PANAMA - Forecast 17 Dec 2015 by Marco Fernandez

The Panamanian economy continues on its path towards more moderate growth: real GDP expanded by 5.6% in Q3 and 5.8% until September 2015 y/y. Transportation, storage and communications, realty and services to business, construction, financial intermediation, and electricity, gas and water were the leading sectors in Q3.

We project 5.6% GDP growth for this year and a slight improvement in the short term: 5.9% in 2016, 6.1% in 2017 and 6.6% in 2018. Fixed capital formation growth will slow down in 2015 due to the decrease in NFPS capital expenditures and the Panama Canal expansion reaching its final stages of execution.

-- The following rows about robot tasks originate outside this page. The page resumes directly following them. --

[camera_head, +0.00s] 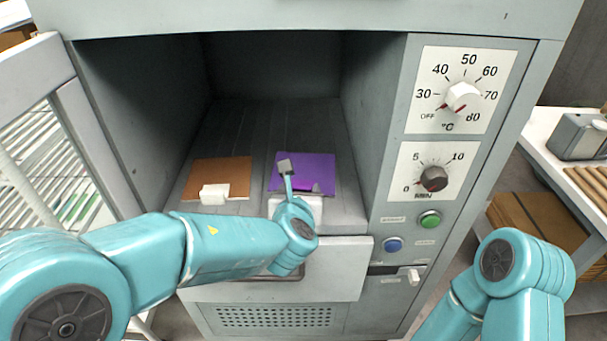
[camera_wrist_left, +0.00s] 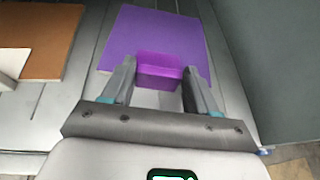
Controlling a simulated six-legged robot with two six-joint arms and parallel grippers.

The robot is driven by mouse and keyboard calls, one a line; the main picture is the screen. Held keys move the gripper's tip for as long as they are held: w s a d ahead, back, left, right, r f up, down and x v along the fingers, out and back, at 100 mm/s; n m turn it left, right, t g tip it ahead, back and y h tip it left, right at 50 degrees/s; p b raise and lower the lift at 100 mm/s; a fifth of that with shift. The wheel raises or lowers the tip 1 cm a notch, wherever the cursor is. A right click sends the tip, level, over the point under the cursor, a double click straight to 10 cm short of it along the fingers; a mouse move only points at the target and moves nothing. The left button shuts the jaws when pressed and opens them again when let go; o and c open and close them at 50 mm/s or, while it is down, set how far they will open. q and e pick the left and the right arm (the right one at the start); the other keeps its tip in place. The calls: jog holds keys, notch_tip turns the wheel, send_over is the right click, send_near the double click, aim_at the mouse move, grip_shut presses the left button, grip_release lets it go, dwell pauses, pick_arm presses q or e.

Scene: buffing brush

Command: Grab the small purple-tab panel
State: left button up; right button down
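A flat purple panel (camera_head: 318,168) lies on the floor of the grey oven, to the right of centre. It also fills the top of the left wrist view (camera_wrist_left: 145,30), with its small purple tab (camera_wrist_left: 158,66) on the near edge. My left gripper (camera_head: 301,178) is at this near edge, its two fingers apart. In the left wrist view the left gripper (camera_wrist_left: 159,72) has one finger on each side of the tab. I cannot tell if the fingers touch it. My right gripper is out of view; only part of my right arm shows.
An orange-brown panel (camera_head: 224,172) with a white tab (camera_head: 214,194) lies left of the purple one. The oven's side walls and roof close in the space. The oven door (camera_head: 75,110) stands open at left. Dials and buttons line the right front.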

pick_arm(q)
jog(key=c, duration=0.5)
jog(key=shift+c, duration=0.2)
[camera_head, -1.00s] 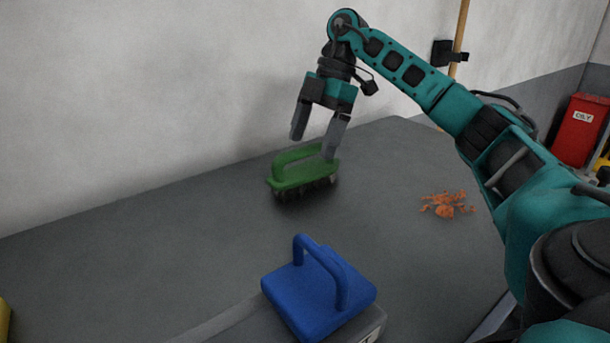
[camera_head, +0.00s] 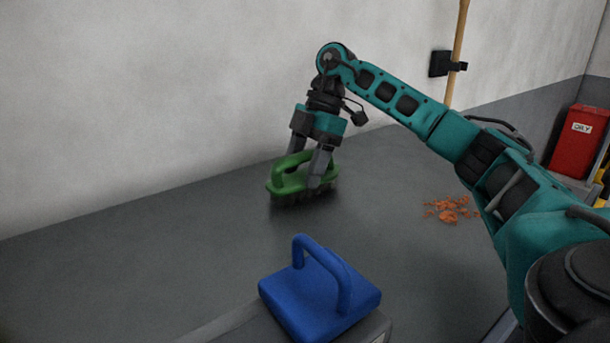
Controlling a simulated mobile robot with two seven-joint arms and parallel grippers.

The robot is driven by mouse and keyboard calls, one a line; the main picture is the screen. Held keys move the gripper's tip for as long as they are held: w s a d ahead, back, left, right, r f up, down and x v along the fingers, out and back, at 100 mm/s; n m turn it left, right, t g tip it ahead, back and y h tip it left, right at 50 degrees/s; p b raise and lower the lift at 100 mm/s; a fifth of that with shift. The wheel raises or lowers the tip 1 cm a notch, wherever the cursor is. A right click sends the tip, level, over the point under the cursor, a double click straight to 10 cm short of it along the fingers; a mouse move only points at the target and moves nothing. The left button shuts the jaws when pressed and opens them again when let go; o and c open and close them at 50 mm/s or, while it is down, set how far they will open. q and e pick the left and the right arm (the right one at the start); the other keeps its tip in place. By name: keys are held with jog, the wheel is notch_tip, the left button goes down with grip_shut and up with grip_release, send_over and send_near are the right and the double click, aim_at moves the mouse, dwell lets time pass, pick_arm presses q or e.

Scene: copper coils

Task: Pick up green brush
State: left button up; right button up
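The green brush (camera_head: 288,182) rests bristles down on the grey table, with its arched handle on top. My right gripper (camera_head: 304,172) is lowered over the brush. Its fingers are spread apart, one on the far side of the handle and one on the near side, with the handle between them. The far finger is partly hidden behind the handle, and I cannot tell whether either finger touches it. My left gripper is not in view.
A blue object with an arched handle (camera_head: 318,292) sits on a grey case at the front of the table (camera_head: 150,255). Orange crumbs (camera_head: 452,209) lie to the right. A wall stands close behind the table. A red bin (camera_head: 579,142) is at the far right.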

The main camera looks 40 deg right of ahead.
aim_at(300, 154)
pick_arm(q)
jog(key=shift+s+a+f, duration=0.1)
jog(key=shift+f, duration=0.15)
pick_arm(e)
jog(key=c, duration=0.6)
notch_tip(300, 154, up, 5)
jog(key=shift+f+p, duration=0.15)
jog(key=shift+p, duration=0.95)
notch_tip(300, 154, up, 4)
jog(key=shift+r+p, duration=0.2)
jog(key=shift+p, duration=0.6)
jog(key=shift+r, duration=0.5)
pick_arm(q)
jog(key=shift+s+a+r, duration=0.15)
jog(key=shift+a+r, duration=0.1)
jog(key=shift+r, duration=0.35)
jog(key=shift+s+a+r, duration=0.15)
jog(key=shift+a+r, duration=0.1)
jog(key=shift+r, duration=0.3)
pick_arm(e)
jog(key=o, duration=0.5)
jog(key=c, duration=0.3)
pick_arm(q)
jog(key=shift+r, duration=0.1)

For the following years, large projects in energy, ports, mining and logistics sectors will be the drivers that expand fixed capital formation 3.1% per year during the 2016-2018 period.

Exports, the largest component of aggregate demand, are expected to fall 2.9% in real terms this year, but will grow 4.1% per year on average during the 2016-2018 period. Copper exports and the operations of the newly expanded Canal will be the main drivers in the forthcoming years. We see private domestic consumption expanding at a slower pace than in previous years (CAGR 2016-2018: 3.8%) over the next three years.

Inflation fell markedly to 0.1% on average up to November 2015, from 2.6% in 2014. We expect it to rise slightly to 0.3% by the end of this year, 0.4% in 2016, 0.9% in 2017 and 1.2% in 2018.

We don’t expect unemployment to increase severely in the next three years from its current level of 5.1% in 2015. Open unemployment rose to 3.8% this year, and it will fluctuate between 4.0% and 4.1% in the next three years.

The NPFS deficit is estimated at 1.2% of nominal GDP for 2015, projected to shoot up to 1.9% next year, and then to rise to 2.2% and 2.4% in 2017 and 2018 respectively. In 2015, the deficit will be below the legally allowed cap - but in the next three years, it will exceed it. However, the public debt to GDP ratio will continue to fall in the short term in comparison to current levels.